* **Dataset entries**:

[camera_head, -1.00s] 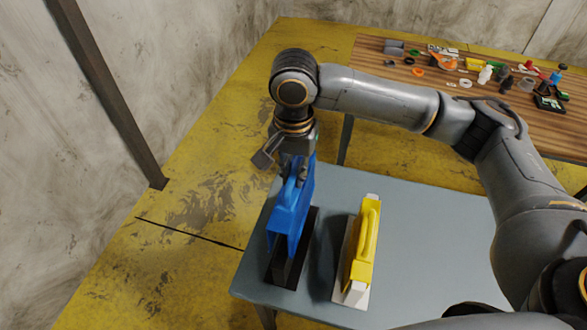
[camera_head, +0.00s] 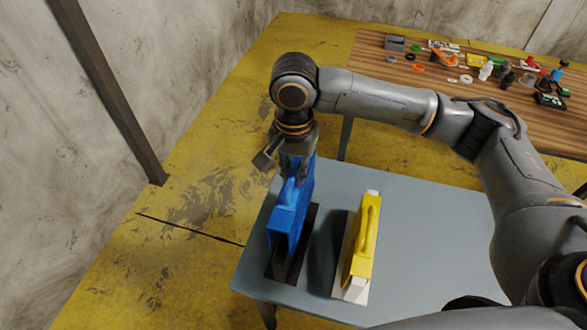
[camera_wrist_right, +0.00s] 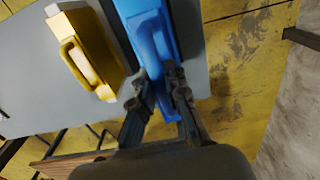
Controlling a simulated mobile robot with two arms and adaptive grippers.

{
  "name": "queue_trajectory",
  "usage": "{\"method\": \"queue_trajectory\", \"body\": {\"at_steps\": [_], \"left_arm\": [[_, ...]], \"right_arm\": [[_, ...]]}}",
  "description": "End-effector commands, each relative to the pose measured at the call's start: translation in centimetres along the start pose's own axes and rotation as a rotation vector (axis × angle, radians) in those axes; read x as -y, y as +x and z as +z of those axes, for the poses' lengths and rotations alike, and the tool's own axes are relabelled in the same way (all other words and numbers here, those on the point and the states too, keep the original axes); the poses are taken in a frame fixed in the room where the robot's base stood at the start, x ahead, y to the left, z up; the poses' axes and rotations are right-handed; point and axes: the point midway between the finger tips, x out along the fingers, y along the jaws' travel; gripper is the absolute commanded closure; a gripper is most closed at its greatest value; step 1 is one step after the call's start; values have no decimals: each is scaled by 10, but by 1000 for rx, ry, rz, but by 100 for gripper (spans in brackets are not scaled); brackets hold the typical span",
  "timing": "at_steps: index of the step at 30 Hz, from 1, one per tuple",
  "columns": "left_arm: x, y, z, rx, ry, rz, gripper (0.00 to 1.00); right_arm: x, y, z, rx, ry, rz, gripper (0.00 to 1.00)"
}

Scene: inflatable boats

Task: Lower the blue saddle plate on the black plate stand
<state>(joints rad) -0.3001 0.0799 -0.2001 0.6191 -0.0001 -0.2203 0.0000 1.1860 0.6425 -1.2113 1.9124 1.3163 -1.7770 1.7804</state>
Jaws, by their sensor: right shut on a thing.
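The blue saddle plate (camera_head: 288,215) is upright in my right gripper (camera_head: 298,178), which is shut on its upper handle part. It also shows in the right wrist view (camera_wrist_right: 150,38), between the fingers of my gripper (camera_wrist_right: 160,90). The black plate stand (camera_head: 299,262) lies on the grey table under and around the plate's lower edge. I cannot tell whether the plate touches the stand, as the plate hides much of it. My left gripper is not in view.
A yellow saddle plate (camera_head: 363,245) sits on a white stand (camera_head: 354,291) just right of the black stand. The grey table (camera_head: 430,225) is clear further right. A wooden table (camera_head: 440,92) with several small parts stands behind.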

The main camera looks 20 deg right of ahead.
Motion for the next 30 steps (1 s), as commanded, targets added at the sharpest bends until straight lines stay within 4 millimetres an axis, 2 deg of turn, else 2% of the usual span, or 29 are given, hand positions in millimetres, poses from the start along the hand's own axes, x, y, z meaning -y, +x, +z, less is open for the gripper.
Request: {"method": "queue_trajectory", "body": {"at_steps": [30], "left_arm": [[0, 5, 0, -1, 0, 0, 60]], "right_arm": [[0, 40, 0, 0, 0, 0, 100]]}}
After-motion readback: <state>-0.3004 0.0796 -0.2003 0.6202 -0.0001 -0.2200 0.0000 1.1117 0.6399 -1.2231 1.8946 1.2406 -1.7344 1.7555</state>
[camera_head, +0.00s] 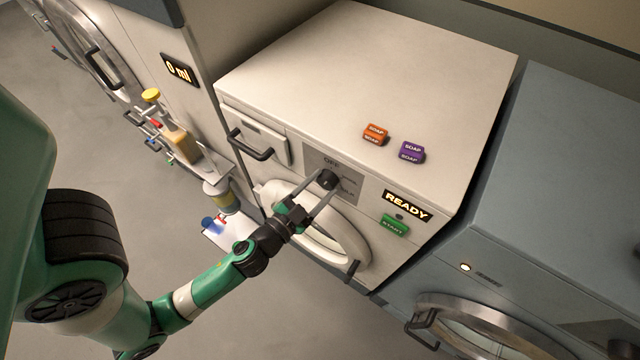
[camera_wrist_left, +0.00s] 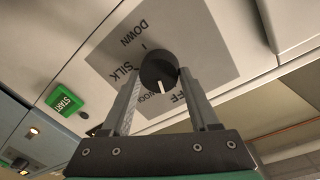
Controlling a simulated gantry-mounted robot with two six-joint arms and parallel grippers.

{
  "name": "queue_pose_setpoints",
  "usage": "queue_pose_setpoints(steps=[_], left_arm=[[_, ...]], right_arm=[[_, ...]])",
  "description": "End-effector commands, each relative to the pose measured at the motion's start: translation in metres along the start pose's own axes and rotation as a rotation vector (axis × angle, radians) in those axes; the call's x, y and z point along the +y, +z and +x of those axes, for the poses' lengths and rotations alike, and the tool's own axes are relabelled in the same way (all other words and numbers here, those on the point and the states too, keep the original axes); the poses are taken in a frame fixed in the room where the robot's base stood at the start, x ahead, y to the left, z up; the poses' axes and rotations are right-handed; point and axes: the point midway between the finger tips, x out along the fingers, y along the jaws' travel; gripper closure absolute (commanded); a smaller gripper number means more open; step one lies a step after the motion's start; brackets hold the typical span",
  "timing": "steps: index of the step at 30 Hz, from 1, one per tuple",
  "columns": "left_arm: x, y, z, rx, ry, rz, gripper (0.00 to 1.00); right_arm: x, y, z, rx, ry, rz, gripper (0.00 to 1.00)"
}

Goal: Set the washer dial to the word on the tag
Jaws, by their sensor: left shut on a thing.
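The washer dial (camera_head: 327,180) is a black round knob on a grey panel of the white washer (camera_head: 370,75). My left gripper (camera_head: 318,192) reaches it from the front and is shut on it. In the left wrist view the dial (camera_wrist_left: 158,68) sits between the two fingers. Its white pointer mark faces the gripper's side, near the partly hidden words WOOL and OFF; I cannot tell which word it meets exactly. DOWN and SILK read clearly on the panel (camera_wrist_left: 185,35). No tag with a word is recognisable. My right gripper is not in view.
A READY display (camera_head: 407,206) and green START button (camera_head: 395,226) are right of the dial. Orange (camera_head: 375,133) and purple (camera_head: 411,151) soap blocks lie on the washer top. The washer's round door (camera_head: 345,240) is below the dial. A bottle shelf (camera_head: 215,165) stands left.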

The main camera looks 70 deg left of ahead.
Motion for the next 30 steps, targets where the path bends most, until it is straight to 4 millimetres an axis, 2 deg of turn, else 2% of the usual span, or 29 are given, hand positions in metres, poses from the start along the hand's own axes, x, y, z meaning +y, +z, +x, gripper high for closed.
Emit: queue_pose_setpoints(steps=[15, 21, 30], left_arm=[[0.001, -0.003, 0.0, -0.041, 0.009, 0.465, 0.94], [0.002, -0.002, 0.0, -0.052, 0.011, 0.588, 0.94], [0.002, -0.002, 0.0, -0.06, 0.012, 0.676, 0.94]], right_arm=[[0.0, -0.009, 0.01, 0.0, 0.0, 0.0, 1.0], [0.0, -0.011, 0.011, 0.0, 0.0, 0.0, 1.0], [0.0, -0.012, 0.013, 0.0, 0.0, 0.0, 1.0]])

* **Your instructions**: Leave out the pictures and give the listing above again exactly.

* **Expected answer**:
[camera_head, -1.00s] 
[camera_head, +0.00s] 
[camera_wrist_right, +0.00s] 
Controlling a simulated mobile robot with two arms and adaptive grippers.

{
  "name": "queue_trajectory",
  "usage": "{\"method\": \"queue_trajectory\", \"body\": {\"at_steps\": [_], \"left_arm\": [[_, ...]], \"right_arm\": [[_, ...]]}}",
  "description": "End-effector commands, each relative to the pose measured at the call's start: translation in centimetres along the start pose's own axes and rotation as a rotation vector (axis × angle, radians) in those axes; read x as -y, y as +x and z as +z of those axes, for the poses' lengths and rotations alike, and the tool's own axes are relabelled in the same way (all other words and numbers here, those on the point and the states too, keep the original axes); the poses are taken in a frame fixed in the room where the robot's base stood at the start, x ahead, y to the left, z up; the poses' axes and rotations are right-handed; point and axes: the point midway between the finger tips, x out along the fingers, y along the jaws' travel; gripper is the absolute commanded closure; a gripper is most closed at its greatest value; step 1 is one step after the call's start; values have no decimals: each is scaled by 10, but by 1000 for rx, ry, rz, but by 100 for gripper (spans in brackets are not scaled); brackets hold the typical span",
  "timing": "at_steps: index of the step at 30 Hz, from 1, one per tuple",
  "columns": "left_arm: x, y, z, rx, ry, rz, gripper (0.00 to 1.00); right_arm: x, y, z, rx, ry, rz, gripper (0.00 to 1.00)"
}

Scene: inflatable boats

Task: Lower the blue saddle plate on the black plate stand
<state>(joints rad) -0.3001 0.0799 -0.2001 0.6191 -0.0001 -0.2203 0.0000 1.1860 0.6425 -1.2113 1.9124 1.3163 -1.7770 1.7804</state>
Jaws, by their sensor: right shut on a thing.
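The blue saddle plate (camera_head: 288,215) is upright in my right gripper (camera_head: 298,178), which is shut on its upper handle part. It also shows in the right wrist view (camera_wrist_right: 150,38), between the fingers of my gripper (camera_wrist_right: 160,90). The black plate stand (camera_head: 299,262) lies on the grey table under and around the plate's lower edge. I cannot tell whether the plate touches the stand, as the plate hides much of it. My left gripper is not in view.
A yellow saddle plate (camera_head: 363,245) sits on a white stand (camera_head: 354,291) just right of the black stand. The grey table (camera_head: 430,225) is clear further right. A wooden table (camera_head: 440,92) with several small parts stands behind.

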The main camera looks 20 deg right of ahead.
Motion for the next 30 steps (1 s), as commanded, targets added at the sharpest bends until straight lines stay within 4 millimetres an axis, 2 deg of turn, else 2% of the usual span, or 29 are given, hand positions in millimetres, poses from the start along the hand's own axes, x, y, z meaning -y, +x, +z, less is open for the gripper.
Request: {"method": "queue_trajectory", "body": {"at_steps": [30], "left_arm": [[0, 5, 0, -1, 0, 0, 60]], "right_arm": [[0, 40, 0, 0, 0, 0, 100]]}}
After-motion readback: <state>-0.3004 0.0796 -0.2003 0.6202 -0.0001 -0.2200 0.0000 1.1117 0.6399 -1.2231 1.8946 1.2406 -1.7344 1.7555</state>
[camera_head, +0.00s] 
[camera_wrist_left, +0.00s] 
Controlling a simulated gantry-mounted robot with two six-joint arms and parallel grippers.

{
  "name": "queue_pose_setpoints",
  "usage": "queue_pose_setpoints(steps=[_], left_arm=[[_, ...]], right_arm=[[_, ...]])",
  "description": "End-effector commands, each relative to the pose measured at the motion's start: translation in metres along the start pose's own axes and rotation as a rotation vector (axis × angle, radians) in those axes; the call's x, y and z point along the +y, +z and +x of those axes, for the poses' lengths and rotations alike, and the tool's own axes are relabelled in the same way (all other words and numbers here, those on the point and the states too, keep the original axes); the poses are taken in a frame fixed in the room where the robot's base stood at the start, x ahead, y to the left, z up; the poses' axes and rotations are right-handed; point and axes: the point midway between the finger tips, x out along the fingers, y along the jaws' travel; gripper closure absolute (commanded); a smaller gripper number means more open; step one lies a step after the motion's start; brackets hold the typical span",
  "timing": "steps: index of the step at 30 Hz, from 1, one per tuple",
  "columns": "left_arm: x, y, z, rx, ry, rz, gripper (0.00 to 1.00); right_arm: x, y, z, rx, ry, rz, gripper (0.00 to 1.00)"
}

Goal: Set the washer dial to the word on the tag
Jaws, by their sensor: left shut on a thing.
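The washer dial (camera_head: 327,180) is a black round knob on a grey panel of the white washer (camera_head: 370,75). My left gripper (camera_head: 318,192) reaches it from the front and is shut on it. In the left wrist view the dial (camera_wrist_left: 158,68) sits between the two fingers. Its white pointer mark faces the gripper's side, near the partly hidden words WOOL and OFF; I cannot tell which word it meets exactly. DOWN and SILK read clearly on the panel (camera_wrist_left: 185,35). No tag with a word is recognisable. My right gripper is not in view.
A READY display (camera_head: 407,206) and green START button (camera_head: 395,226) are right of the dial. Orange (camera_head: 375,133) and purple (camera_head: 411,151) soap blocks lie on the washer top. The washer's round door (camera_head: 345,240) is below the dial. A bottle shelf (camera_head: 215,165) stands left.

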The main camera looks 70 deg left of ahead.
Motion for the next 30 steps, targets where the path bends most, until it is straight to 4 millimetres an axis, 2 deg of turn, else 2% of the usual span, or 29 are given, hand positions in metres, poses from the start along the hand's own axes, x, y, z meaning +y, +z, +x, gripper high for closed.
Emit: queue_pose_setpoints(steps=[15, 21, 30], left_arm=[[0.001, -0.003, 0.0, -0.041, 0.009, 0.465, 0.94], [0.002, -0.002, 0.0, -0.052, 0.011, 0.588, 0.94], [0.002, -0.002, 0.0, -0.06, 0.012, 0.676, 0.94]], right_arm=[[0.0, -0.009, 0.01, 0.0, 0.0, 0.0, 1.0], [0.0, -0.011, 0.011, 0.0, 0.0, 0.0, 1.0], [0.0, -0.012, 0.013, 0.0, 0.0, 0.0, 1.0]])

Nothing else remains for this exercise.